** Start GIVEN MATERIAL **

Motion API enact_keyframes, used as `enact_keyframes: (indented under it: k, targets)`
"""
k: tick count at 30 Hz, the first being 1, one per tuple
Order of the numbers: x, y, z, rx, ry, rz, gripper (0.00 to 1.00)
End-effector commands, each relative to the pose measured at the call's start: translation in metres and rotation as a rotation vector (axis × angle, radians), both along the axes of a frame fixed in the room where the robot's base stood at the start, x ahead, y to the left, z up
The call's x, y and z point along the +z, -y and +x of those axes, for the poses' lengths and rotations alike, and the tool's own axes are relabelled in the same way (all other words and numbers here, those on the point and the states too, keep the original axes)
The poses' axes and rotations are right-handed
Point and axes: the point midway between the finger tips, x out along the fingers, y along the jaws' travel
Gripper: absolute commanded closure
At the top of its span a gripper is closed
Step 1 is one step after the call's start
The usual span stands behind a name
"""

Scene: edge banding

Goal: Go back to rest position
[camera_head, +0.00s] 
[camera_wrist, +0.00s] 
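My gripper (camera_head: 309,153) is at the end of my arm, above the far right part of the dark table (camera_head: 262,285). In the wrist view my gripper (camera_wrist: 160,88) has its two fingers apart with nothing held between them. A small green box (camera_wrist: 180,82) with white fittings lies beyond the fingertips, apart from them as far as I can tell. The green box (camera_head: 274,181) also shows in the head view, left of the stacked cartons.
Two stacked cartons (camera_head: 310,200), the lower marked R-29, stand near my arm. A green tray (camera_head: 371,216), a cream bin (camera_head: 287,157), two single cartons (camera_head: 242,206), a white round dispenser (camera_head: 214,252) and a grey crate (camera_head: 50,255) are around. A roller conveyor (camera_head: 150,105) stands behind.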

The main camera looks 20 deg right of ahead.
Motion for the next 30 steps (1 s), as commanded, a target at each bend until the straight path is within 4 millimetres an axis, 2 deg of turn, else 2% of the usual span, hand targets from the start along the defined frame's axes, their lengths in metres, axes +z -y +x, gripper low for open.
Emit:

** End GIVEN MATERIAL **

▸ GIVEN REQUEST: Among the lines above, find the one with "The poses' axes" and the one with "The main camera looks 20 deg right of ahead.". Quote both and everything between them, exactly.

▸ EXERCISE OUTPUT:
The poses' axes and rotations are right-handed
Point and axes: the point midway between the finger tips, x out along the fingers, y along the jaws' travel
Gripper: absolute commanded closure
At the top of its span a gripper is closed
Step 1 is one step after the call's start
The usual span stands behind a name
"""

Scene: edge banding

Goal: Go back to rest position
[camera_head, +0.00s] 
[camera_wrist, +0.00s] 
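My gripper (camera_head: 309,153) is at the end of my arm, above the far right part of the dark table (camera_head: 262,285). In the wrist view my gripper (camera_wrist: 160,88) has its two fingers apart with nothing held between them. A small green box (camera_wrist: 180,82) with white fittings lies beyond the fingertips, apart from them as far as I can tell. The green box (camera_head: 274,181) also shows in the head view, left of the stacked cartons.
Two stacked cartons (camera_head: 310,200), the lower marked R-29, stand near my arm. A green tray (camera_head: 371,216), a cream bin (camera_head: 287,157), two single cartons (camera_head: 242,206), a white round dispenser (camera_head: 214,252) and a grey crate (camera_head: 50,255) are around. A roller conveyor (camera_head: 150,105) stands behind.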

The main camera looks 20 deg right of ahead.

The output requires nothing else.